SpiraleTémoignage d’Isabelle de Gaulmyn, journaliste et biographe, rédactrice en chef adjointe de La Croix, à l’occasion de l’opération « Toile de Miséricorde », lancée par l’Eglise catholique en France, pour la 50ème Journée mondiale de la communication, dimanche 8 mai 2016.

Dans la Jérusalem céleste, dit l’Apocalypse, « il n’y aura plus ni deuil, ni cris, ni souffrance ». Y aura-t-il encore Facebook et Twitter ? On peut légitimement se demander si les réseaux sociaux n’iront pas plutôt en enfer, dans le bruissement d’une conversation sans fin, l’entrechoquement des phrases qui ne cessent de tourner, de gonfler, avec violence, tant, sur la toile, tout ce qui est dit semble enflammer, exacerber, provoquer…

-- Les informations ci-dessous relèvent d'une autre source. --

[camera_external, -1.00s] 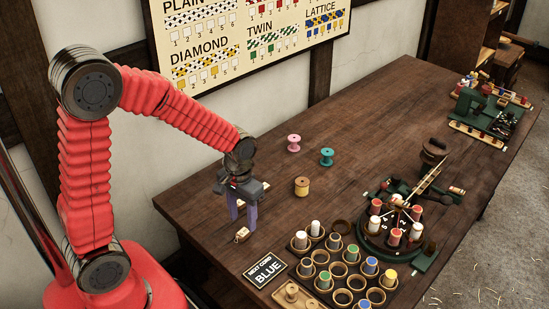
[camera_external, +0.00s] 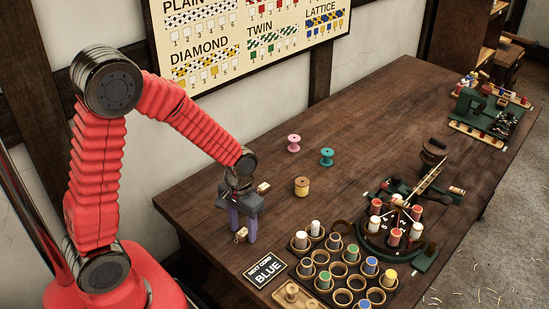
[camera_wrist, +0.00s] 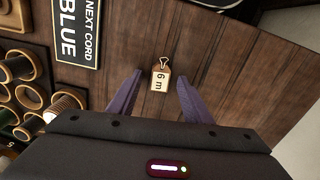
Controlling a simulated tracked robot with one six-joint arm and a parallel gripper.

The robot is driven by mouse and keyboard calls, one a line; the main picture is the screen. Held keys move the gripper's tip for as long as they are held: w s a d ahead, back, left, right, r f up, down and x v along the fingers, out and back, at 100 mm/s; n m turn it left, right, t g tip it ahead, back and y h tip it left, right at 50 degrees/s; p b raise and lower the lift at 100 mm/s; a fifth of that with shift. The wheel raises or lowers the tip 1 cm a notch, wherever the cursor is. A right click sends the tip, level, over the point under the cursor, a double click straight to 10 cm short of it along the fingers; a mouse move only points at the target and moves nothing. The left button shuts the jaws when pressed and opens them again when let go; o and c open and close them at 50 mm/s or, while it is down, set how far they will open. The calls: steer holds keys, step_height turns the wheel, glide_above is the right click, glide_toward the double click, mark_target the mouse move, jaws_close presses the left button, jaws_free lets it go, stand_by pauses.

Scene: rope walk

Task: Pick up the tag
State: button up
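The tag (camera_external: 241,235) is a small pale label with a metal clip on the dark wooden table, near its front left edge. In the wrist view the tag (camera_wrist: 160,79) reads "6 m", with its clip pointing away from me. My gripper (camera_external: 241,229) is open, with its two purple fingers pointing down at the tag. In the wrist view the fingertips (camera_wrist: 159,76) stand apart to the left and right of the tag, with gaps on both sides. It does not touch the fingers there. Exact fingertip height above the table is hard to tell.
A black "NEXT CORD BLUE" sign (camera_external: 265,270) lies right of the tag, beside a rack of bobbins (camera_external: 345,268). A yellow spool (camera_external: 301,187), teal spool (camera_external: 327,157) and pink spool (camera_external: 293,143) stand farther back. A small pale item (camera_external: 263,187) lies behind my gripper.

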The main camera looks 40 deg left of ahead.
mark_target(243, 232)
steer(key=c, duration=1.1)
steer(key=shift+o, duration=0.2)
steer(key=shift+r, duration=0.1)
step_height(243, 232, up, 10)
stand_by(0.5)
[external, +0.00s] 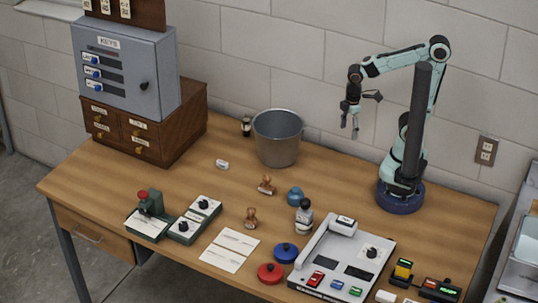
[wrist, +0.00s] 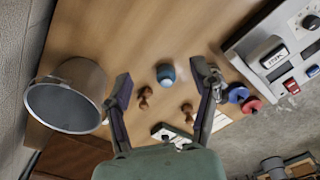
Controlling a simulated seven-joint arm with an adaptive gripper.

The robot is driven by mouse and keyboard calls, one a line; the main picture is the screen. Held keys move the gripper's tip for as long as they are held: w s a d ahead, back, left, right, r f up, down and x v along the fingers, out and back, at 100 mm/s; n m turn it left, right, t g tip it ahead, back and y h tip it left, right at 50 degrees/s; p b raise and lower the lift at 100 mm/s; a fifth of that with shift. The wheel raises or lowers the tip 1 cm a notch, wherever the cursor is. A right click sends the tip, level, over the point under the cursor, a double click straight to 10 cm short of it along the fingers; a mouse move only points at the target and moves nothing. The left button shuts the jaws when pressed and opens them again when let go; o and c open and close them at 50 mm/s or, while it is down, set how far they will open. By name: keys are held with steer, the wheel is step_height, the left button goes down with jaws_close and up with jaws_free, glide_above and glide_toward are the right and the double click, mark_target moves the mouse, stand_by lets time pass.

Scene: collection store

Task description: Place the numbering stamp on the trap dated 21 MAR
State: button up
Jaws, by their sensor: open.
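Two pale cards with printing (external: 230,249) lie flat on the wooden table; I cannot read a date on either, nor tell whether they are the traps. Two brown wooden-handled stamps stand behind them, one nearer the cards (external: 251,218) and one farther back (external: 266,185). I cannot tell which, if either, is the numbering stamp. Both also show in the wrist view, left (wrist: 145,98) and right (wrist: 187,111). My gripper (external: 349,129) is open and empty, high above the table, right of the bucket. In the wrist view, my gripper (wrist: 162,74) has its fingers wide apart.
A metal bucket (external: 278,138) stands near the wall. A blue domed object (external: 295,195), a dark-and-white figure-like item (external: 304,216), and red (external: 269,273) and blue (external: 285,252) discs lie between cards and grey console (external: 340,262). A key cabinet (external: 125,70) stands back left.

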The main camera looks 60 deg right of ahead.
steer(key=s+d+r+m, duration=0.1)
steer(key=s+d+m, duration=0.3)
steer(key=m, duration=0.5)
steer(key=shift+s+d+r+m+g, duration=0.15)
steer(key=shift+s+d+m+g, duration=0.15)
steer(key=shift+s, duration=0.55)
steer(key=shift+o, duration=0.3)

Si l’amour par nature est communication, nous dit le pape, alors il faut bien reconnaître que toute communication n’est pas Amour. Et surtout pas les réseaux sociaux… Que peut-on dire de la Miséricorde à l’heure des « j’aime ou j’aime pas », des jugements binaires, des phrases à l’emporte-pièce qui doivent tenir en 140 signes TTC…

Briser la spirale

La Miséricorde de Dieu ne peut se lire sans la miséricorde que nous nous portons les uns aux autres. Et c’est bien par là qu’il faut commencer : je garde le souvenir cuisant d’un post de mon blog où je critiquais l’initiative d’un prêtre. Loin de me contenter de parler du geste, je me suis attaqué à l’homme. Nous sommes alors, lui et moi, entrés dans un spirale d’injures, par followers interposés, une sorte de vendetta par le Web, jusqu’à ce qu’un sursaut de sagesse ne nous amène à nous retrouver autour d’un bon plat. Le cercle vicieux était brisé, les portables rentrés, la vendetta est devenue dialogue, le face-à-face anonyme rencontre. La leçon est retenue : derrière l’écran, il y a une autre personne. Derrière ce miroir sans fin où se reflètent les réseaux sociaux, se cachent des vrais visages, avec des vrais esprits. Et qui peuvent, au détour d’un commentaire, d’un tweet, d’une photo postée, devenir aussi de vrais amis.

Faire scandale

Faut-il pour autant renoncer au buzz ? Grave question. On reproche souvent aux cathos leur naïveté, leur gentillesse sucrée, qui leur interdit de dire un mot plus fort que l’autre. Le contraire des réseaux sociaux, en somme… Pas si sûr : la Miséricorde est tout sauf une fade et aimable conversation sans aspérité. Dans l’Évangile, ce qui fait scandale, justement, c’est bien la Miséricorde. Celle qui pousse Jésus à adresser la parole à la femme adultère, ou à s’inviter chez le publicain collecteur d’impôt. La vraie Miséricorde brûle, elle dérange, bouscule, sort de la routine et provoque. Le champ est donc immense pour l’internaute chrétien. Après tout, le scandale de la Croix fait du buzz depuis 2000 ans…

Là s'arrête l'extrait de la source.